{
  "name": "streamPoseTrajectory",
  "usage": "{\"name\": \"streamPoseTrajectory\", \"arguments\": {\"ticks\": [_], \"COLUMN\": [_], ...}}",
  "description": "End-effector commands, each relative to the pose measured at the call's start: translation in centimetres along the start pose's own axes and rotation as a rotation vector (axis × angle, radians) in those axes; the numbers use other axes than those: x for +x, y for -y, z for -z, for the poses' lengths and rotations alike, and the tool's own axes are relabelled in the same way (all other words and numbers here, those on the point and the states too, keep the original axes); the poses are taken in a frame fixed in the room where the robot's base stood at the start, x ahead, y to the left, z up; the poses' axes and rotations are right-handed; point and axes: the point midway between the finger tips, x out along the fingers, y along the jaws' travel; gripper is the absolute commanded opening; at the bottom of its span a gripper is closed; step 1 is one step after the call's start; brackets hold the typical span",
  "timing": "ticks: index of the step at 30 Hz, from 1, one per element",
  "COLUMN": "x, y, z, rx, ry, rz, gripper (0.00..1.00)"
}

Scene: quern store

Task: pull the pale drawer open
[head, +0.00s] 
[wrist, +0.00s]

******************************

## What is needed
Reproduce the material above without altering a single character.

## Task solution
{
  "name": "streamPoseTrajectory",
  "usage": "{\"name\": \"streamPoseTrajectory\", \"arguments\": {\"ticks\": [_], \"COLUMN\": [_], ...}}",
  "description": "End-effector commands, each relative to the pose measured at the call's start: translation in centimetres along the start pose's own axes and rotation as a rotation vector (axis × angle, radians) in those axes; the numbers use other axes than those: x for +x, y for -y, z for -z, for the poses' lengths and rotations alike, and the tool's own axes are relabelled in the same way (all other words and numbers here, those on the point and the states too, keep the original axes); the poses are taken in a frame fixed in the room where the robot's base stood at the start, x ahead, y to the left, z up; the poses' axes and rotations are right-handed; point and axes: the point midway between the finger tips, x out along the fingers, y along the jaws' travel; gripper is the absolute commanded opening; at the bottom of its span a gripper is closed; step 1 is one step after the call's start; brackets hold the typical span",
  "timing": "ticks: index of the step at 30 Hz, from 1, one per element",
  "COLUMN": "x, y, z, rx, ry, rz, gripper (0.00..1.00)"
}

Scene: quern store

Task: pull the pale drawer open
[head, +0.00s] 
[wrist, +0.00s]

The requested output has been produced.